(Rows from a robot dataset)

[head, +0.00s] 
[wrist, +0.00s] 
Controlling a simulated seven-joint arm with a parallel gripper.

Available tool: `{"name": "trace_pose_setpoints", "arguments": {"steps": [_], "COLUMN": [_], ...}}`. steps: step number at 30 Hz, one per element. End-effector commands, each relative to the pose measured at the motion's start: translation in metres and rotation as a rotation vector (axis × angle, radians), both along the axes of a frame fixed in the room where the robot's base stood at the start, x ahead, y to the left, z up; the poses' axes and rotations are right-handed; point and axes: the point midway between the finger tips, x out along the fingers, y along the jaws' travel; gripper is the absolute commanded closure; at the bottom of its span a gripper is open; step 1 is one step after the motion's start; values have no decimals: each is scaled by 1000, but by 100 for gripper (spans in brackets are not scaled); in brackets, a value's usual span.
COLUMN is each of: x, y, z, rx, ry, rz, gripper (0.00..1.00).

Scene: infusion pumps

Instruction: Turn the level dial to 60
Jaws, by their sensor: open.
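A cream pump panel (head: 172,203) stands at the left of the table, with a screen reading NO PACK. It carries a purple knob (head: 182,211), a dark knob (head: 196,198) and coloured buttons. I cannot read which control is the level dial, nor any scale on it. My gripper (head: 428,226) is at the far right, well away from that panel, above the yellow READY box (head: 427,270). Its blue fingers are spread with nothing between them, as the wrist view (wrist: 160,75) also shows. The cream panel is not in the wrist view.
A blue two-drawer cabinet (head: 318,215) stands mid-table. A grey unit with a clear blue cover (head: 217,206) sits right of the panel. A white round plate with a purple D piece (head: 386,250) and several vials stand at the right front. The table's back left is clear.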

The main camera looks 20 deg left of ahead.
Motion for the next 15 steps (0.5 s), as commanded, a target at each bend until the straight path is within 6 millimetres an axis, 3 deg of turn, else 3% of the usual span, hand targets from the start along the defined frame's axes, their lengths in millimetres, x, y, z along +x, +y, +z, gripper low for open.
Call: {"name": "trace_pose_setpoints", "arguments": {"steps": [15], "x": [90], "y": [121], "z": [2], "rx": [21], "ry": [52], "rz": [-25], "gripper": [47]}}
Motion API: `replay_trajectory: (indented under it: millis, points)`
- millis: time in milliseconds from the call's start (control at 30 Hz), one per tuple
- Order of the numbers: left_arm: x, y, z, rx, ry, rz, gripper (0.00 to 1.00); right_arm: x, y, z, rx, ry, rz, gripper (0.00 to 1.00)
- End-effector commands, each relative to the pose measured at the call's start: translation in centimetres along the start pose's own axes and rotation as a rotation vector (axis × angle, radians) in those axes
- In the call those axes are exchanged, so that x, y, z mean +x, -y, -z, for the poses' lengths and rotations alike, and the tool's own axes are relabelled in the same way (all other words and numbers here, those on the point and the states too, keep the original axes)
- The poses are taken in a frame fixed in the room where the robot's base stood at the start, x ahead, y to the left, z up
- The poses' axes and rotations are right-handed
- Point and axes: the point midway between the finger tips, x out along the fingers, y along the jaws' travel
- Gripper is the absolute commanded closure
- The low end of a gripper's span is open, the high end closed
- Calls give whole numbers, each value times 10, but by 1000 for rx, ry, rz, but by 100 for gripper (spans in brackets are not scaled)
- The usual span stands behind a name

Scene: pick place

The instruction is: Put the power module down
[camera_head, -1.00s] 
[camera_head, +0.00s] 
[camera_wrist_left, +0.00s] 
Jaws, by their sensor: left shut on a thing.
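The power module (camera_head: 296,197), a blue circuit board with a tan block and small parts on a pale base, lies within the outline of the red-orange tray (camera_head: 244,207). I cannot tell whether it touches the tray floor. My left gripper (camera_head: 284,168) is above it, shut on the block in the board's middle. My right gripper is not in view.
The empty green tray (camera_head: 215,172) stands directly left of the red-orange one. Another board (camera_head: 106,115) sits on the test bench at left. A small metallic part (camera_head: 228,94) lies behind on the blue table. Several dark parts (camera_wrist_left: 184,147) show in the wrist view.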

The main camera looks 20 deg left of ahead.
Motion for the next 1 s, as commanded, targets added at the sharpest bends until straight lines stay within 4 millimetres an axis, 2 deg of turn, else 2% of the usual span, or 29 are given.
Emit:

* * *

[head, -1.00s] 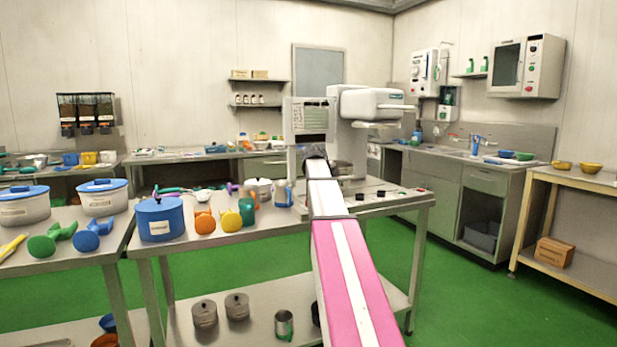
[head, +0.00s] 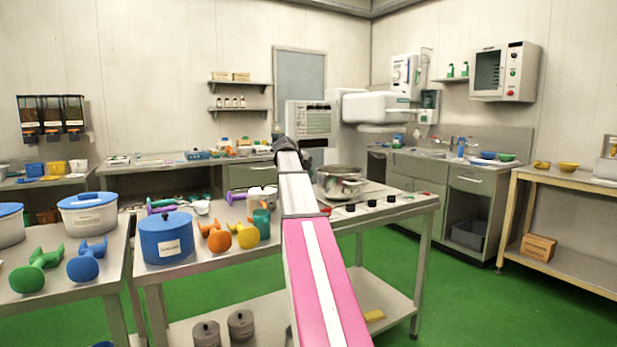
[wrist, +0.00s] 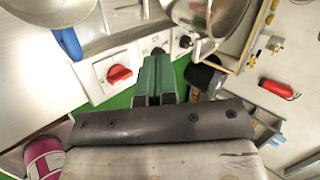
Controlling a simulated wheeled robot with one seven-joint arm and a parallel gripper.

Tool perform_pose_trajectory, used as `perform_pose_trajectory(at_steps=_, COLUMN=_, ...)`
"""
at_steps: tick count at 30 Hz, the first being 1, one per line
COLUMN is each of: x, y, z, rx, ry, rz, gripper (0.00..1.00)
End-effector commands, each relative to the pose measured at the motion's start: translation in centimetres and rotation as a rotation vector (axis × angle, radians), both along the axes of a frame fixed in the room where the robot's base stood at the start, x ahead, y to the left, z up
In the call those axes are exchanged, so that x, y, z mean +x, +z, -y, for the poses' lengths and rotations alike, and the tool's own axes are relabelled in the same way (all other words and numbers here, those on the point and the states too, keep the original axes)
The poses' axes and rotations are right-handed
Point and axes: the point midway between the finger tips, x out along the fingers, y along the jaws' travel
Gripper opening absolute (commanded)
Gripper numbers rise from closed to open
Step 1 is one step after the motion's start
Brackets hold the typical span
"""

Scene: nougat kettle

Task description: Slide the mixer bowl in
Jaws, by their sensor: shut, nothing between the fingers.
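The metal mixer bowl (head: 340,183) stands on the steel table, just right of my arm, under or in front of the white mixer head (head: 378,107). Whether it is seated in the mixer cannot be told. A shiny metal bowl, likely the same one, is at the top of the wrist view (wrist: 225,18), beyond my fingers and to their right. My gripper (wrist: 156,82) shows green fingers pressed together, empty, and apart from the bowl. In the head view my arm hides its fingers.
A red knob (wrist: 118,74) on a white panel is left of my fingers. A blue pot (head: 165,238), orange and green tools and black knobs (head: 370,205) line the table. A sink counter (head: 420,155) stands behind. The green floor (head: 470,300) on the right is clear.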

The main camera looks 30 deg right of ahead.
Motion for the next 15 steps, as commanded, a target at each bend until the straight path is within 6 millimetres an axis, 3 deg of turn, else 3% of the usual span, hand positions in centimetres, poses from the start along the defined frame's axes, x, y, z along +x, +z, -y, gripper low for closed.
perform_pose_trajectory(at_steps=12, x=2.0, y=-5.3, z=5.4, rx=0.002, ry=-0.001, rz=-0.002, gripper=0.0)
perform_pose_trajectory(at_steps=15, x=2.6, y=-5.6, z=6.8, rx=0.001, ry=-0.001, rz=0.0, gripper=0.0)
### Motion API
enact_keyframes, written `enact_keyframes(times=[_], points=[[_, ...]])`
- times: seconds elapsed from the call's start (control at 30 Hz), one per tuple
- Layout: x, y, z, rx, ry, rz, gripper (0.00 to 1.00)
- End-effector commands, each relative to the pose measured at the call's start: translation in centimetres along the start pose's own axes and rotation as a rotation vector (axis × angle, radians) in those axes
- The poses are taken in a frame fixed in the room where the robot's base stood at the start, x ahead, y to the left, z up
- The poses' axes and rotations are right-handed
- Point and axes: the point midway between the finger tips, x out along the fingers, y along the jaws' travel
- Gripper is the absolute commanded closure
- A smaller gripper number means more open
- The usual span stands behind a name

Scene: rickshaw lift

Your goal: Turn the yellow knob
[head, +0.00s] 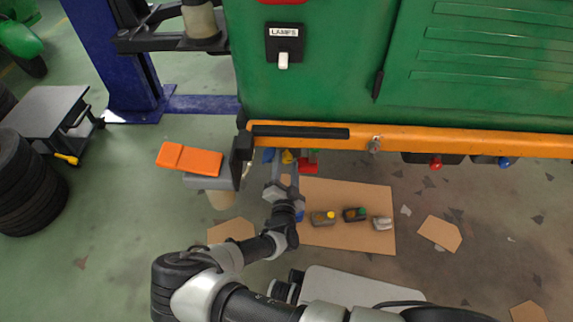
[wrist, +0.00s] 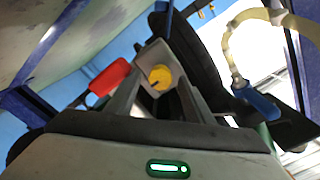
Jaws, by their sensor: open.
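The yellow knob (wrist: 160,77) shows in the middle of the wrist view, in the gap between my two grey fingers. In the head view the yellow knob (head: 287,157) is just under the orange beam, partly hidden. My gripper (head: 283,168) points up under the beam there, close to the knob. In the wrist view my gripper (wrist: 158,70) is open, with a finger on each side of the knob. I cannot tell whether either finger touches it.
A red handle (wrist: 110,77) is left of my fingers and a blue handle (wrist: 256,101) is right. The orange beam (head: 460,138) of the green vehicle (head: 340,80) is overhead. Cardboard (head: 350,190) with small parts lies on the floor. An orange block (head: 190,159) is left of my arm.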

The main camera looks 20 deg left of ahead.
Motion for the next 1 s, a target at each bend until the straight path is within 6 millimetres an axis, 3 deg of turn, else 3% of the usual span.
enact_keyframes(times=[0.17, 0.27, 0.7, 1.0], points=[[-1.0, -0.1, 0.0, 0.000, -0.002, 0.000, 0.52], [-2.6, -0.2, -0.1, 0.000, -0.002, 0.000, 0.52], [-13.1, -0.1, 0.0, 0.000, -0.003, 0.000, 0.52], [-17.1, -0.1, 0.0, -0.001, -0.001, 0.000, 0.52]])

* * *

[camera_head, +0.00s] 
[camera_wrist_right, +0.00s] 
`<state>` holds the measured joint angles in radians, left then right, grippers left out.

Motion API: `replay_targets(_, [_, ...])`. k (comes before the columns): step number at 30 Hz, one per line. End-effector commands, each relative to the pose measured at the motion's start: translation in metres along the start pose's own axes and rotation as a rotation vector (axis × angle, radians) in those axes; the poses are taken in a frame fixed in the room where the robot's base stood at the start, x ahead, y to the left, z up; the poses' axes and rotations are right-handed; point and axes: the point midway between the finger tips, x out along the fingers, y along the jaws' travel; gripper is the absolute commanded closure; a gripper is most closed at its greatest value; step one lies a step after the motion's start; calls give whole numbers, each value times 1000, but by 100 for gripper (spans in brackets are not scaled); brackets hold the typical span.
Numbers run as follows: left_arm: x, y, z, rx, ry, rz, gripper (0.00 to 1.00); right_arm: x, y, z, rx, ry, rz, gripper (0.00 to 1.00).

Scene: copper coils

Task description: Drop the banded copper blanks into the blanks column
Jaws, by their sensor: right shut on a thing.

Exercise prompt
Pick out every line with the string "relabelled" and copy it.

Result
- In the call those axes are exchanged, so that x, y, z mean +x, -y, -z, for the poses' lengths and rotations alike, and the tool's own axes are relabelled in the same way (all other words and numbers here, those on the point and the states too, keep the original axes)
In the call those axes are exchanged, so that x, y, z mean +x, +z, -y, for the poses' lengths and rotations alike, and the tool's own axes are relabelled in the same way (all other words and numbers here, those on the point and the states too, keep the original axes)

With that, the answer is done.